La « Société allemande pour la coopération internationale » (GIZ) a, dans le cadre du projet de l’UE BMM (Better Migration Management), formé à Djibouti plus de 40 ONG de la société civile. L’opération est coordonnée en étroite concertation avec l’UA et l’AIGD. Les aspects centraux sont la protection et le soutien aux migrant.es, principalement les femmes et les mineurs, qui sont souvent les victimes d’attaques violentes et de viols sur la longue route de la migration. L’élaboration de savoir-faire en politique migratoire, juridique et policier dans le cadre de BMM doit endiguer le commerce et les trafics d’êtres humains dans la région. Avec les moyens de BMM, on a pu introduire un système de visa électronique et le logiciel correspondant a été installé à l’aéroport de Djibouti. En avril 2019 a été lancée une plate-forme en ligne sur laquelle les étranger.ères et les touristes peuvent demander leur visa en ligne. Grâce au soutien de BMM, le premier cours supérieur diplômant sur la migration dans la région a démarré en mai 2019. Cette formation a pour objectif de transformer des acteur.trices important.es des pays membres de l’AIGD en expert.es des flux migratoires et de la gestion des frontières.

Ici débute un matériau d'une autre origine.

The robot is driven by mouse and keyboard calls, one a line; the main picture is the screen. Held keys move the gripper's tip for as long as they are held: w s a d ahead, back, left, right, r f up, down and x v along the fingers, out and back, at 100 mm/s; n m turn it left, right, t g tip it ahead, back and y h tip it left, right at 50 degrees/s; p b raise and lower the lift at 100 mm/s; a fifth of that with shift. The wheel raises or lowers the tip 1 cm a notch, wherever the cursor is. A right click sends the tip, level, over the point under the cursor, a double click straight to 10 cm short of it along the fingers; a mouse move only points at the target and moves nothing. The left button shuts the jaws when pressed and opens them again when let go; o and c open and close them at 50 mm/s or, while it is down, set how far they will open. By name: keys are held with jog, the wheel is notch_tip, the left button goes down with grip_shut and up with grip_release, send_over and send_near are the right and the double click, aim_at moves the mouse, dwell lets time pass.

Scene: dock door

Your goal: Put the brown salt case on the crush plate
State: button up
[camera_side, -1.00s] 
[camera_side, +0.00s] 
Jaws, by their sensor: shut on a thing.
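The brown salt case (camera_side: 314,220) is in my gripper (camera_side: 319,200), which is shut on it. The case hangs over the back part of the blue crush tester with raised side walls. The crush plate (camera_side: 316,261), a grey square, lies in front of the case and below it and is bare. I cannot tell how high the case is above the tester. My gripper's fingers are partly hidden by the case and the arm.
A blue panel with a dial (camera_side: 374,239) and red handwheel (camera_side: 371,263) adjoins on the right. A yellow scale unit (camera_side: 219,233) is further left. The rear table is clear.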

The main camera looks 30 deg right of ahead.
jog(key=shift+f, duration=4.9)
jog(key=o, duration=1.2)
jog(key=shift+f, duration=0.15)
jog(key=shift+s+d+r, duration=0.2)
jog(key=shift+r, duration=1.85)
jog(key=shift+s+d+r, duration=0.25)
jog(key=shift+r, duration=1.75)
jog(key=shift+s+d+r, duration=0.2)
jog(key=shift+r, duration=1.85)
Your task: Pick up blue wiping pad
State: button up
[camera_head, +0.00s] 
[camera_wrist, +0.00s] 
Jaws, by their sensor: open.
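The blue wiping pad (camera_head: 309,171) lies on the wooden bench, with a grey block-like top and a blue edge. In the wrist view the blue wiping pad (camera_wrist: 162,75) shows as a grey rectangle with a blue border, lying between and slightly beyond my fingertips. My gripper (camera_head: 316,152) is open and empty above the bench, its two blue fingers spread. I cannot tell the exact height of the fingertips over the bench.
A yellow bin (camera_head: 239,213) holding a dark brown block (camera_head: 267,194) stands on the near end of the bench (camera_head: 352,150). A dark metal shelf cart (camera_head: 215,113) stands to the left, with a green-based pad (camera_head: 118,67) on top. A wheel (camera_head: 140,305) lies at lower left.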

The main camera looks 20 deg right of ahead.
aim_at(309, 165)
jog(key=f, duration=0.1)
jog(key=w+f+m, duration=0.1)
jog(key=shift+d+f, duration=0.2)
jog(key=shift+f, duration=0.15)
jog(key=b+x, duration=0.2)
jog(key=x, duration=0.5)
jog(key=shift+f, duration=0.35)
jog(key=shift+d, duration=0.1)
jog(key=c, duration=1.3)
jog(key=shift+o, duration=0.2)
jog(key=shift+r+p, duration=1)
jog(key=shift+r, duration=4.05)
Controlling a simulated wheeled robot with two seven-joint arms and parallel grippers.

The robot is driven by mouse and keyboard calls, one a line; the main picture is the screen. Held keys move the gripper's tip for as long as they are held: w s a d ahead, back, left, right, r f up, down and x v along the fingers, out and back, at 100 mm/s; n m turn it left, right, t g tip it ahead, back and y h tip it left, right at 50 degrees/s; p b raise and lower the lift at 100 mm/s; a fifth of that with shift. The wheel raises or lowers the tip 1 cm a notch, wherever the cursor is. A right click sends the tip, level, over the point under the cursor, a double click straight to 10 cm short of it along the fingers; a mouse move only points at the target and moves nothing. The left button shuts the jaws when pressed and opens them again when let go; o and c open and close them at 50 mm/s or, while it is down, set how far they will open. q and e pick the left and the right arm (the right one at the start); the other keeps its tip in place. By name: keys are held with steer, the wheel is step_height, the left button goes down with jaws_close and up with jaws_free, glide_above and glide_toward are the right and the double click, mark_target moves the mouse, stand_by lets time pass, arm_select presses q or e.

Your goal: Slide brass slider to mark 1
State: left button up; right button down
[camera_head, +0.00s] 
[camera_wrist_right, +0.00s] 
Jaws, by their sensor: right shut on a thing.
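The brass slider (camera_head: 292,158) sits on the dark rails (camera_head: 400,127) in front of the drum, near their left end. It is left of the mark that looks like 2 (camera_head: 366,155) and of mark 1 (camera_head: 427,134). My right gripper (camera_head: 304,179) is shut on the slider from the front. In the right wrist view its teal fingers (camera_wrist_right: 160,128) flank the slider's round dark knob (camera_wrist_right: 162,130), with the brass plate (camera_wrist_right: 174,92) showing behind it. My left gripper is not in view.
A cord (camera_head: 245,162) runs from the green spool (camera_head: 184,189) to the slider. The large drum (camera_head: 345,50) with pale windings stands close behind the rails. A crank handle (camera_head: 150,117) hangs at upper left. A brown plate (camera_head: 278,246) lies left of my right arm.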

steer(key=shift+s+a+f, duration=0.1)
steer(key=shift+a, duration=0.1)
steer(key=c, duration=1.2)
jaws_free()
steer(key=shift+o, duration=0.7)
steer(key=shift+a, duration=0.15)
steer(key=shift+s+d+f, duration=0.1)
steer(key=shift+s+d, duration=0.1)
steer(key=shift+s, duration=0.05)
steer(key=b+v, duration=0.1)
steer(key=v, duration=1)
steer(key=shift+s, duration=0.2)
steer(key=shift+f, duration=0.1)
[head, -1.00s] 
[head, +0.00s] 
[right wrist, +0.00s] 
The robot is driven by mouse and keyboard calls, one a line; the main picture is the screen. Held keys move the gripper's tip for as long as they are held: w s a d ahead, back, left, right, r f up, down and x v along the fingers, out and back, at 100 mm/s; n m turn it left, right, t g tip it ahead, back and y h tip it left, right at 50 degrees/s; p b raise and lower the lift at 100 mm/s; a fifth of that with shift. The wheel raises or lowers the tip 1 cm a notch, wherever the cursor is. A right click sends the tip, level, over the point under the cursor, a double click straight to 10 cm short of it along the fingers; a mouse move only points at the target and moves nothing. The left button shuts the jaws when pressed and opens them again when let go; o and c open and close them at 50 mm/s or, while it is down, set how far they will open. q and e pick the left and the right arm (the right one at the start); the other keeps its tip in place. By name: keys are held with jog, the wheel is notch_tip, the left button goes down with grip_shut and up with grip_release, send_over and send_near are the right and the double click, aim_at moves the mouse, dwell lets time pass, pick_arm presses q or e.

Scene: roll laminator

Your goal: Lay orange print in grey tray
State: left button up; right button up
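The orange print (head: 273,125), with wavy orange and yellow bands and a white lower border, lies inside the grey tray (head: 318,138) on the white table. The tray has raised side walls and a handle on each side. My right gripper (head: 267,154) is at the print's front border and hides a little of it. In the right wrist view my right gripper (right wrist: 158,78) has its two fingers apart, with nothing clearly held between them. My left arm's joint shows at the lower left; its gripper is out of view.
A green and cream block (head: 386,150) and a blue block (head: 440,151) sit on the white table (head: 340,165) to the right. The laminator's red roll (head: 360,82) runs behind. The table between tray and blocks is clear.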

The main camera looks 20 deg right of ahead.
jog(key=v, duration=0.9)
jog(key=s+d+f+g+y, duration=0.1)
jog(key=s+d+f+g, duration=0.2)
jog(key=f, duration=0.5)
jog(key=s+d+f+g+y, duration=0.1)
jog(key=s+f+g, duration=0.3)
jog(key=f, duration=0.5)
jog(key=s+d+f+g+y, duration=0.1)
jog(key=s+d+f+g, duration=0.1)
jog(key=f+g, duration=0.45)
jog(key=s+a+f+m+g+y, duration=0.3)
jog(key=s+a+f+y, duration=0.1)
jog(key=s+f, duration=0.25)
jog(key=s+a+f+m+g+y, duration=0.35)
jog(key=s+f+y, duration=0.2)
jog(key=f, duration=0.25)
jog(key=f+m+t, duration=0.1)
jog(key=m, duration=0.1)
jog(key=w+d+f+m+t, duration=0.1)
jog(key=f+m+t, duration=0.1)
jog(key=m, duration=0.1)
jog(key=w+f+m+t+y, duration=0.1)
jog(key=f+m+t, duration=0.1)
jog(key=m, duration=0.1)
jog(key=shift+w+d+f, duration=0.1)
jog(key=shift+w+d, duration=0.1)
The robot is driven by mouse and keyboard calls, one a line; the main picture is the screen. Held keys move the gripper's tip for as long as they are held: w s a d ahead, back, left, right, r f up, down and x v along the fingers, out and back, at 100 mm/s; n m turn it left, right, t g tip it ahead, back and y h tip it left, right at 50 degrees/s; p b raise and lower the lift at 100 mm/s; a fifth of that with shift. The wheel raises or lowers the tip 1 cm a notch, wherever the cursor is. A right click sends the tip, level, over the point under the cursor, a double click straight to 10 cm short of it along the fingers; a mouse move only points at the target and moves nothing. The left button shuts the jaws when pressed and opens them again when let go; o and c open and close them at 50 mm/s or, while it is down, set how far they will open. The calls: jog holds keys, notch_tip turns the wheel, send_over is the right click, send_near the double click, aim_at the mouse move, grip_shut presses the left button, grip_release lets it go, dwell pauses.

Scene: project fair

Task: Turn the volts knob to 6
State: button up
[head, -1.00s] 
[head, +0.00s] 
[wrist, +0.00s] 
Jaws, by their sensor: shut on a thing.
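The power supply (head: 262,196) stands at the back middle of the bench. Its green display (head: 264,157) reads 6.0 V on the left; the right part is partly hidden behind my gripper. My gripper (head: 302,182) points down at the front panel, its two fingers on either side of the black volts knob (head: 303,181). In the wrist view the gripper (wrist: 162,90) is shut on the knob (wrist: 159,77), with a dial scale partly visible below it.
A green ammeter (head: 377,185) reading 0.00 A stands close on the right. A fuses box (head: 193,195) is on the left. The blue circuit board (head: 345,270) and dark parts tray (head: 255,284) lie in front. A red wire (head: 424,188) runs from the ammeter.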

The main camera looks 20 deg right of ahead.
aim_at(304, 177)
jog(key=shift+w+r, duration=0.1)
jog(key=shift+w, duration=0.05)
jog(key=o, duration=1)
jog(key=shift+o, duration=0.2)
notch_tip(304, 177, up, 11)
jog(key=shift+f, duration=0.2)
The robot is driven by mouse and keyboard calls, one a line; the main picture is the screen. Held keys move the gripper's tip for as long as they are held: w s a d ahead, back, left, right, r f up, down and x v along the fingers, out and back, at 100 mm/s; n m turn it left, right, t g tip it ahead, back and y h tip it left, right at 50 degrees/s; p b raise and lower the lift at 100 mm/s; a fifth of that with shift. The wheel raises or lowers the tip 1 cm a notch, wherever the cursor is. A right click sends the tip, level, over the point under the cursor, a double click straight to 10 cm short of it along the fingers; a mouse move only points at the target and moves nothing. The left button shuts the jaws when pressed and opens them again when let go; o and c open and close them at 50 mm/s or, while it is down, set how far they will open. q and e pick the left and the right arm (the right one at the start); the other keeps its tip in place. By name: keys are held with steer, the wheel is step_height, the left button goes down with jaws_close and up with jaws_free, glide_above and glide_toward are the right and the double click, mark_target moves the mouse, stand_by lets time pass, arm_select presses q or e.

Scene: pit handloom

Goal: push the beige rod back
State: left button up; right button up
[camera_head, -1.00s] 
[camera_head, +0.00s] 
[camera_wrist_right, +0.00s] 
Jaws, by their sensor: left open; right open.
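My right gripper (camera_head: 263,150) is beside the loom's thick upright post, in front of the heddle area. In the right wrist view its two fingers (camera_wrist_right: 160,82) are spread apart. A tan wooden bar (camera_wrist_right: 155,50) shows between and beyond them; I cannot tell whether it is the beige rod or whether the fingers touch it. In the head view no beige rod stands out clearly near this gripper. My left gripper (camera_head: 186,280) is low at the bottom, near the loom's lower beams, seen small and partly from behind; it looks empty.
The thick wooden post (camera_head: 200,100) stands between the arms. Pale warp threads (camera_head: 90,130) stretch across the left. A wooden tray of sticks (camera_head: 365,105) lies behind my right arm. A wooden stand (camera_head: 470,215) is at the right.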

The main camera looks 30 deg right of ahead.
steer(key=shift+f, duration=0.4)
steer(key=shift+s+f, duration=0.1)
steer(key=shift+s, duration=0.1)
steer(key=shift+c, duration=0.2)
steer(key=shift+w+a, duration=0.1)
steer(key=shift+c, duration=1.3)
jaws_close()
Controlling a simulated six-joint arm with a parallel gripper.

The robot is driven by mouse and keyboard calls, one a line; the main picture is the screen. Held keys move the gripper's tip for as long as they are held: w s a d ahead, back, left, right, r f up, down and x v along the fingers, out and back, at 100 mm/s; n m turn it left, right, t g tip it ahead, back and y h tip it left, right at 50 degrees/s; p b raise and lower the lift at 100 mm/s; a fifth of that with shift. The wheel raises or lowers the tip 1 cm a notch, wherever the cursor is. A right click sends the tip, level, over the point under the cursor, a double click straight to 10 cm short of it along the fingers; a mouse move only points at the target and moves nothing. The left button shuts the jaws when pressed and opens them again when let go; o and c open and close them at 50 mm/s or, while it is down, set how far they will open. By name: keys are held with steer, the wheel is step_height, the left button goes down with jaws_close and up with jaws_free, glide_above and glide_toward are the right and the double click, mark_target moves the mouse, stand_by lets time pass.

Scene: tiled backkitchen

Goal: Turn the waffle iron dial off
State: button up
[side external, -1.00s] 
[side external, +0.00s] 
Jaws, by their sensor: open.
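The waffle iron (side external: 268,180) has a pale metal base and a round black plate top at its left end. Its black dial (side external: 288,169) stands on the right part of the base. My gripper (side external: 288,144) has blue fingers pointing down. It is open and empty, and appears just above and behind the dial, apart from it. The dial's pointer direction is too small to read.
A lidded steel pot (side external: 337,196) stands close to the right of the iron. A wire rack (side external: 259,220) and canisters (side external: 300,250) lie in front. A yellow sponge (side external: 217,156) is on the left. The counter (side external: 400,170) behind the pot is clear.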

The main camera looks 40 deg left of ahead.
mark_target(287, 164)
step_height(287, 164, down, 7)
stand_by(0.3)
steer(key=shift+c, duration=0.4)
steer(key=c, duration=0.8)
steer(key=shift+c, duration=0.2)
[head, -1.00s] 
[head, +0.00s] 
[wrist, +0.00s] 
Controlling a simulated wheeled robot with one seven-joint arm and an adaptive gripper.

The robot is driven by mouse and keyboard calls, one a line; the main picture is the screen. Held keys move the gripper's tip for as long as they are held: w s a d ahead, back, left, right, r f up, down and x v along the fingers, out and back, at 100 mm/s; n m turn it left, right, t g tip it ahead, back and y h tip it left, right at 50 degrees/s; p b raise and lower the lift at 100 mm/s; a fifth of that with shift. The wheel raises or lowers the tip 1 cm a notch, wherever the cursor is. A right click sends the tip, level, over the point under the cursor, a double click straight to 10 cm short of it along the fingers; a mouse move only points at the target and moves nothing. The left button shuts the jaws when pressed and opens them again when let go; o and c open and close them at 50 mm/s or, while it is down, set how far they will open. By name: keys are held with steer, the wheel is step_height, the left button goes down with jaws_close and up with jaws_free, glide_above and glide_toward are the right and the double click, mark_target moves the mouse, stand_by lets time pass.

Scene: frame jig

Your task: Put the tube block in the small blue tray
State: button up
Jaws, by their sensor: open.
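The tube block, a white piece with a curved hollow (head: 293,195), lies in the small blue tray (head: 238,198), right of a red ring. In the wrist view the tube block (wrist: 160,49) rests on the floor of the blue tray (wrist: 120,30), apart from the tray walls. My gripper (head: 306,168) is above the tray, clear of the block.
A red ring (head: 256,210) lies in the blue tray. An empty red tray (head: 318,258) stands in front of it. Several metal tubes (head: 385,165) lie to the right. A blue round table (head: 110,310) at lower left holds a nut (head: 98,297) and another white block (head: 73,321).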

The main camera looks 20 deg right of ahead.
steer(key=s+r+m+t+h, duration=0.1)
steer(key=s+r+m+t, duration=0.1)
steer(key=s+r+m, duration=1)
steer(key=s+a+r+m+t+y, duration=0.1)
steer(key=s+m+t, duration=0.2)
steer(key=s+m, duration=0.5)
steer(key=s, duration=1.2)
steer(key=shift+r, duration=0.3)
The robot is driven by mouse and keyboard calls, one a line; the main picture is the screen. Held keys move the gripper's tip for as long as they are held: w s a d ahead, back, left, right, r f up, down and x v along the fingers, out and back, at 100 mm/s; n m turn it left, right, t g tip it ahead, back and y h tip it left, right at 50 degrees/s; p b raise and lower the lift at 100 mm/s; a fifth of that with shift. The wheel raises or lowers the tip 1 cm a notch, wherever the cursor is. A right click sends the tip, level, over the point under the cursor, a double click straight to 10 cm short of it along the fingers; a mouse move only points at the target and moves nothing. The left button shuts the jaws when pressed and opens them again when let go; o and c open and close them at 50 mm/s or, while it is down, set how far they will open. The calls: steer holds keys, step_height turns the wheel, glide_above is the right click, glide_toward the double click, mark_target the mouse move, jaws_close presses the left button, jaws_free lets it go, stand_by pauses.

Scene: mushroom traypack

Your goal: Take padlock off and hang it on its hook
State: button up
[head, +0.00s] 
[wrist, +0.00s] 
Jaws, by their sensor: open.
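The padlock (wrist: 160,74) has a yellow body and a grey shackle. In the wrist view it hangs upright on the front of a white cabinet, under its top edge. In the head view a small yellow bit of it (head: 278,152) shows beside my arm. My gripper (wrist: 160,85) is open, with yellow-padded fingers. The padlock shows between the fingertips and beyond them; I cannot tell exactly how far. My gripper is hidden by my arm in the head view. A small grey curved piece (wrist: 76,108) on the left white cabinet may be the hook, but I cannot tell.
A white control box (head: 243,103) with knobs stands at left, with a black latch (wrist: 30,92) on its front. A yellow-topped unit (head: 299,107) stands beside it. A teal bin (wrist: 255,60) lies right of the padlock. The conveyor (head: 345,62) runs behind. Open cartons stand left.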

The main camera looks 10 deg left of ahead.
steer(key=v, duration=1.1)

Avec l’aide de donateur.trices internationaux.ales, dont le gouvernement fédéral allemand le deuxième plus grand camp de réfugié.es à Holl Holl a pu être équipé en 2019 à 100% en énergie renouvelable. Cette électricité gratuite, d’origine solaire, doit aider les réfugié.es à créer des microentreprises, à recharger leurs téléphones et à cuisiner. Jusqu’alors, le camp était alimenté par des générateurs au diesel.

Djibouti est l’un des 26 pays relevant du projet UE-OIM intitulé « Joint Initiative for Migration Protection and Reintegration », grâce auquel des volontaires pour le retour bénéficient depuis 2016 d’un soutien financier provenant du fonds fiduciaire de l’UE pour l’Afrique.